>> Start Dataset content

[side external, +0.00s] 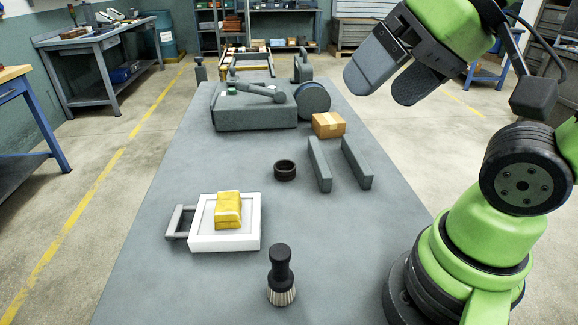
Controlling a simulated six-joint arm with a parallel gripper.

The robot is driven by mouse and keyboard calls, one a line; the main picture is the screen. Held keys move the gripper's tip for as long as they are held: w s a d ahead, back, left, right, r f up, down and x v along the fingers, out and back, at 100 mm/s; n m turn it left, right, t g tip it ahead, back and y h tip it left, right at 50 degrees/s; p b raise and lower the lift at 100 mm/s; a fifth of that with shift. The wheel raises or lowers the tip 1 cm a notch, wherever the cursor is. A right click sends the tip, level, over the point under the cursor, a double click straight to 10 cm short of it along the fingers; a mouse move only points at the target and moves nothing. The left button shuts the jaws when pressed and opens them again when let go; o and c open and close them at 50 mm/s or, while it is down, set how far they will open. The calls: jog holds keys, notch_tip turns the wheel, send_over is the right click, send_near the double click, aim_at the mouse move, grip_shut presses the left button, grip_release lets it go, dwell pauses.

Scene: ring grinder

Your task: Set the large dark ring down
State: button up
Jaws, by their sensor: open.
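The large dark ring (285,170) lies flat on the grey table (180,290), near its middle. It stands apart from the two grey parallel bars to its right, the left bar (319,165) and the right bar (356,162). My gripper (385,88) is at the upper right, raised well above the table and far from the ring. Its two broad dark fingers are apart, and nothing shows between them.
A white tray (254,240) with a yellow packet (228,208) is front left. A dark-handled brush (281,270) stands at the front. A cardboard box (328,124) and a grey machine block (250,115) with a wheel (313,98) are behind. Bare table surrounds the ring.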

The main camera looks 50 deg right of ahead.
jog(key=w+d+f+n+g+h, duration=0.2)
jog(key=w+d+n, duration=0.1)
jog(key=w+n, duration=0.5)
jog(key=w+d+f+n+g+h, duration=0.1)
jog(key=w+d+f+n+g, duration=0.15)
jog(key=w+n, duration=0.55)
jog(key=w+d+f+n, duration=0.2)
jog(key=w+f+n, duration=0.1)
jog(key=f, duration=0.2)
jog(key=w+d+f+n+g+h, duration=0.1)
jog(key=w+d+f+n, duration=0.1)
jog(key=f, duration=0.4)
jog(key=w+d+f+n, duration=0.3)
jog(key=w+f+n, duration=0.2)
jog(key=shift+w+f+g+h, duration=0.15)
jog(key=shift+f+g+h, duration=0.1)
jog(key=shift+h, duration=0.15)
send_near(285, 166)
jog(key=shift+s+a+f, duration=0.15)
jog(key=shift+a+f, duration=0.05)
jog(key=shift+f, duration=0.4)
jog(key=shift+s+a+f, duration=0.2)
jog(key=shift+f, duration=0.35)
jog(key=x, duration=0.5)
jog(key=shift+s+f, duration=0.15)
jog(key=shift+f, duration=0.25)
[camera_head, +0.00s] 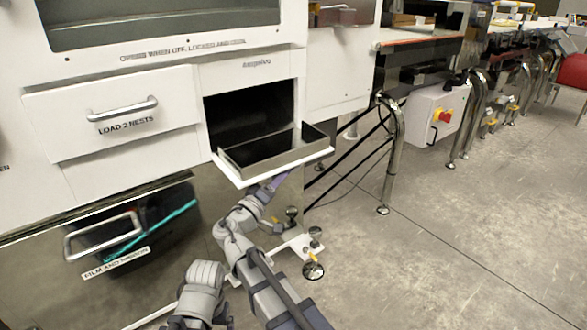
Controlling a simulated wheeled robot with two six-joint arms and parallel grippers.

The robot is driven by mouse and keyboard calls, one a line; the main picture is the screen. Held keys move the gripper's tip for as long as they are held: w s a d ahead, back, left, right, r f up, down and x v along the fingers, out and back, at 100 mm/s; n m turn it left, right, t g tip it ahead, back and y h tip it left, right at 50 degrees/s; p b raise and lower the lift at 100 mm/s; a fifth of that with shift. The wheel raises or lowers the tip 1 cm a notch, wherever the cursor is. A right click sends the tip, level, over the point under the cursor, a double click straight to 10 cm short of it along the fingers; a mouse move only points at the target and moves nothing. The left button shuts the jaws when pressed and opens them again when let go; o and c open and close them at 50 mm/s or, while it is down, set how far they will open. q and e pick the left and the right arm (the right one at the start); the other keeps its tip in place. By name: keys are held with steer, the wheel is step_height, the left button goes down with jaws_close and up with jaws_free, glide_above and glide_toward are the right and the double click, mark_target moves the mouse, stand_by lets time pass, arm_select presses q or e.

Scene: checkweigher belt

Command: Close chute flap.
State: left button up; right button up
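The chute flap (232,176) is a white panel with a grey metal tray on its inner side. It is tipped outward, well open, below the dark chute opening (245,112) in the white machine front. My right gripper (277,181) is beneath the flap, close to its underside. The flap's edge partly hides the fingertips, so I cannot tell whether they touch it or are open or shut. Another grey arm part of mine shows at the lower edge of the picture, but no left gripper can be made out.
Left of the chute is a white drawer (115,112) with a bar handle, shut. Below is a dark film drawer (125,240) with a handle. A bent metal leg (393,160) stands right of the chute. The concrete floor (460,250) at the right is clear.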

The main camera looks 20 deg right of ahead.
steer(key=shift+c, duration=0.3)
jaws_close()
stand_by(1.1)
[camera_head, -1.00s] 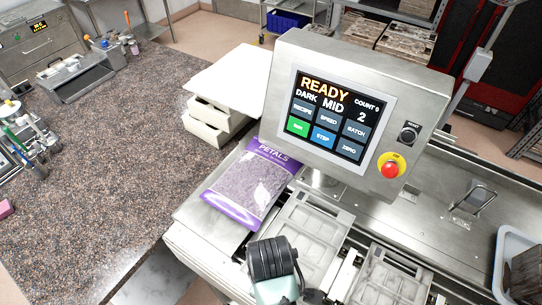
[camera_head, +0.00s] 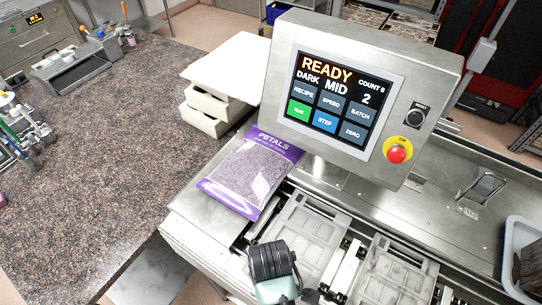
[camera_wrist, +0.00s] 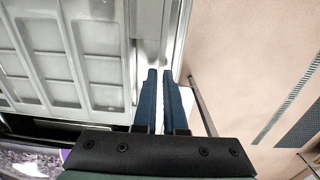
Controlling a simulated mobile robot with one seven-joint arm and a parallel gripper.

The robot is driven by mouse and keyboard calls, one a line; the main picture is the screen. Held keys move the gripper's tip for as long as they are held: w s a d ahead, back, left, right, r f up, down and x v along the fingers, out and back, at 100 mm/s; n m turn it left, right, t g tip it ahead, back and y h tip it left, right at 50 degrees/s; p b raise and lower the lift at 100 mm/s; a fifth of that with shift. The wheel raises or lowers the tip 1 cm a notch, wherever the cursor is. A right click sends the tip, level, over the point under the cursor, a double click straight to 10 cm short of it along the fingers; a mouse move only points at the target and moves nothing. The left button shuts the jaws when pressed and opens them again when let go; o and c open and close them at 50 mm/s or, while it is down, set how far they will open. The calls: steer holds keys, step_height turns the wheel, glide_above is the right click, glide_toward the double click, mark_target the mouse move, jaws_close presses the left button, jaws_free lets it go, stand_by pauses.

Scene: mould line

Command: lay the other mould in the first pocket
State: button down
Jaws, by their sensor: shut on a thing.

>> End Dataset content
>> Start Dataset content

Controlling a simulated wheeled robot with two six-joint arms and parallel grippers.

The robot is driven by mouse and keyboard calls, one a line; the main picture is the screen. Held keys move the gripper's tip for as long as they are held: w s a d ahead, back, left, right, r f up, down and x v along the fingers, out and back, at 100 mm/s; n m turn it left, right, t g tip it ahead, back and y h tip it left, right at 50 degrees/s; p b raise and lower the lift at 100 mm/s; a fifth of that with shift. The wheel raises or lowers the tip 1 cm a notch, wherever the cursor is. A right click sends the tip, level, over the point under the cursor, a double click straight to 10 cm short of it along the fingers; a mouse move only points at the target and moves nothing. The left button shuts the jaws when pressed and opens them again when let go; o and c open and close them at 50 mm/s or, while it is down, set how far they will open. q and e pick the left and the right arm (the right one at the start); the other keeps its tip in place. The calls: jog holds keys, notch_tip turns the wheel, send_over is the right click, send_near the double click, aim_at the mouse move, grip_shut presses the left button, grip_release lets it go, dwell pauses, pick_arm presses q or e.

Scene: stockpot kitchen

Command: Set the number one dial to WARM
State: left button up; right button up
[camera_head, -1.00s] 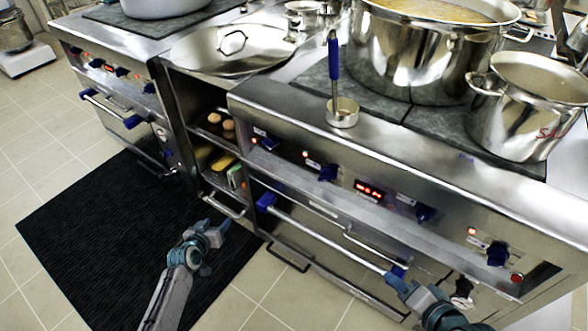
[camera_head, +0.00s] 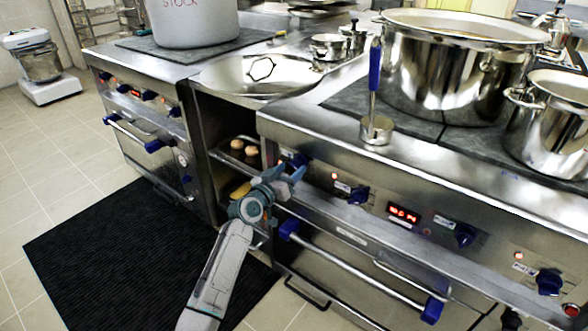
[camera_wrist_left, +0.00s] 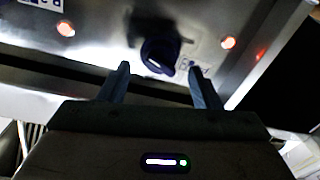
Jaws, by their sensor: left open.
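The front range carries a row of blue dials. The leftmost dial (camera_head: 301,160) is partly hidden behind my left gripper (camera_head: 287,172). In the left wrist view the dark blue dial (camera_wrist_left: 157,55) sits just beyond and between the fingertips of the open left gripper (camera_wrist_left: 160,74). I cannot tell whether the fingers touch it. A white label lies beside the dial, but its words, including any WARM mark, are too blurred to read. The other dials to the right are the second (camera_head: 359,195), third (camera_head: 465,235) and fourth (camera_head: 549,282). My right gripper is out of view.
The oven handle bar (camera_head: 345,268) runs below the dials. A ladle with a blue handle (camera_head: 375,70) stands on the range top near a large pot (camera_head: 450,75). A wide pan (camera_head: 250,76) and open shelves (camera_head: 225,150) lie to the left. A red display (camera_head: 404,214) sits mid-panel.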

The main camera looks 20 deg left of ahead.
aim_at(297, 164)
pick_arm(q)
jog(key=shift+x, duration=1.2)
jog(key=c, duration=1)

>> End Dataset content
>> Start Dataset content

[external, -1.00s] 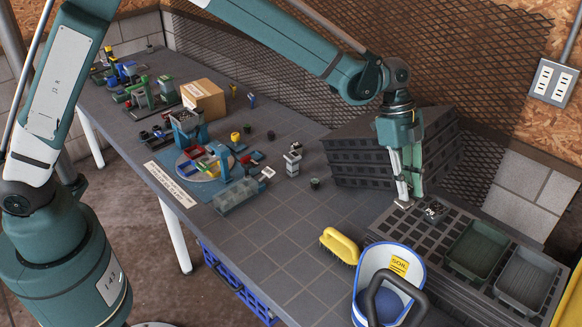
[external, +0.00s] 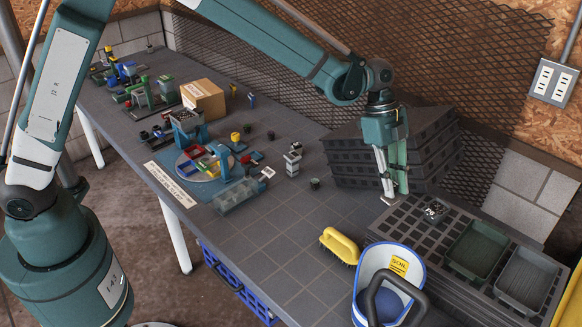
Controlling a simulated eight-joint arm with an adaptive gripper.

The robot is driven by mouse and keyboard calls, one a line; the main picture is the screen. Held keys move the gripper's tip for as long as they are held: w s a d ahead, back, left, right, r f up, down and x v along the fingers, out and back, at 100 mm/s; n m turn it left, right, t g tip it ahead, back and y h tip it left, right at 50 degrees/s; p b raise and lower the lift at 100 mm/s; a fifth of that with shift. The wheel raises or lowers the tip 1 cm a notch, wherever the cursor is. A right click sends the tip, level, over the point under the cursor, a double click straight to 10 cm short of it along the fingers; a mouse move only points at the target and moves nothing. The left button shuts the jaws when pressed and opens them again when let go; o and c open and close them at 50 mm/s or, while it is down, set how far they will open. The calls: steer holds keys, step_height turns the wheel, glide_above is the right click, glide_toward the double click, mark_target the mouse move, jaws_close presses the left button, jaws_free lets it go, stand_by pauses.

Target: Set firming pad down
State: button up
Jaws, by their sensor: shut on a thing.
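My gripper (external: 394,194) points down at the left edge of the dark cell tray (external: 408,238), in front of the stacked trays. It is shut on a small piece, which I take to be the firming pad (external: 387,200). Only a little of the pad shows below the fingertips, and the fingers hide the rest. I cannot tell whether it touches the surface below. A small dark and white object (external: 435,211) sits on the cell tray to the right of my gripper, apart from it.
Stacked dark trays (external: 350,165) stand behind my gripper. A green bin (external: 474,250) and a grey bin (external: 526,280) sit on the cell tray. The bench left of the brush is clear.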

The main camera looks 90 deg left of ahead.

>> End Dataset content

Written request:
Only the lines starting at the line with "[side external, +0.00s]" and ending at the line with "Controlling a simulated six-joint" should be printed again, exactly and with both ends kept; omit the pictures.

Solution below:
[side external, +0.00s] 
Controlling a simulated six-joint arm with a parallel gripper.

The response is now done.